* start DATASET EXCERPT *
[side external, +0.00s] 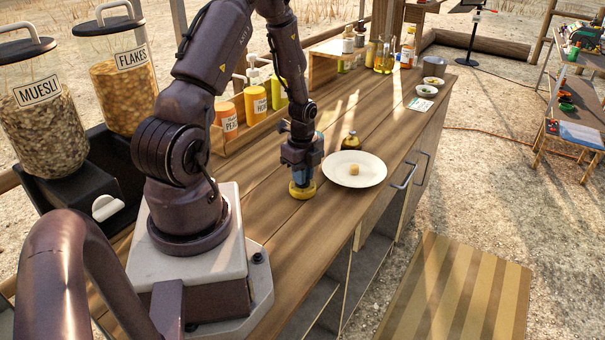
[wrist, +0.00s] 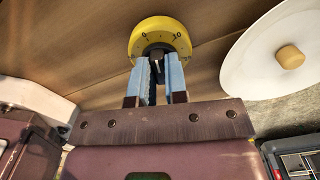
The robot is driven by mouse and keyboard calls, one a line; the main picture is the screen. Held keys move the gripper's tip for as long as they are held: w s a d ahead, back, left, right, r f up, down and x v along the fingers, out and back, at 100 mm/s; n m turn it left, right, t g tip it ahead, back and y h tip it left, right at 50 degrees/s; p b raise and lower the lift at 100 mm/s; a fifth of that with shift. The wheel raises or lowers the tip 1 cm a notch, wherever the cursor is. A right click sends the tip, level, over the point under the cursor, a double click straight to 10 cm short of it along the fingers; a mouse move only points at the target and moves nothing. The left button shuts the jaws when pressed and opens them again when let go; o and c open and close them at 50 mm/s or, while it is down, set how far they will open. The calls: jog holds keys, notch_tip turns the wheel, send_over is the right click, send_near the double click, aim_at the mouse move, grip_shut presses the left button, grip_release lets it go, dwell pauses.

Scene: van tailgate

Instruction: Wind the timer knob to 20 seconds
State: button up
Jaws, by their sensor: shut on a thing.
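The timer is a round yellow disc (side external: 302,190) lying on the wooden counter, just left of the white plate. In the wrist view the yellow timer (wrist: 160,38) shows dark numbers around its face and a dark knob (wrist: 157,52) at its middle. My gripper (side external: 301,178) points down onto the timer from above. In the wrist view the fingers of my gripper (wrist: 158,66) are shut on the dark knob, one on each side. The fingertips hide part of the knob and the near part of the dial, so its exact setting cannot be read.
A white plate (side external: 369,172) with a small tan piece (side external: 354,169) on it lies close to the right of the timer. A wooden rack of bottles (side external: 262,118) stands behind my gripper. The counter's front edge is nearby.

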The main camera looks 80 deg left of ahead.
* end DATASET EXCERPT *
WRITTEN INSTRUCTION.
Take the line that contains "Jaws, by their sensor: shut on a thing." and every line after it through the end of the listing above, and repeat them exactly.

THE ANSWER.
Jaws, by their sensor: shut on a thing.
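The timer is a round yellow disc (side external: 302,190) lying on the wooden counter, just left of the white plate. In the wrist view the yellow timer (wrist: 160,38) shows dark numbers around its face and a dark knob (wrist: 157,52) at its middle. My gripper (side external: 301,178) points down onto the timer from above. In the wrist view the fingers of my gripper (wrist: 158,66) are shut on the dark knob, one on each side. The fingertips hide part of the knob and the near part of the dial, so its exact setting cannot be read.
A white plate (side external: 369,172) with a small tan piece (side external: 354,169) on it lies close to the right of the timer. A wooden rack of bottles (side external: 262,118) stands behind my gripper. The counter's front edge is nearby.

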The main camera looks 80 deg left of ahead.

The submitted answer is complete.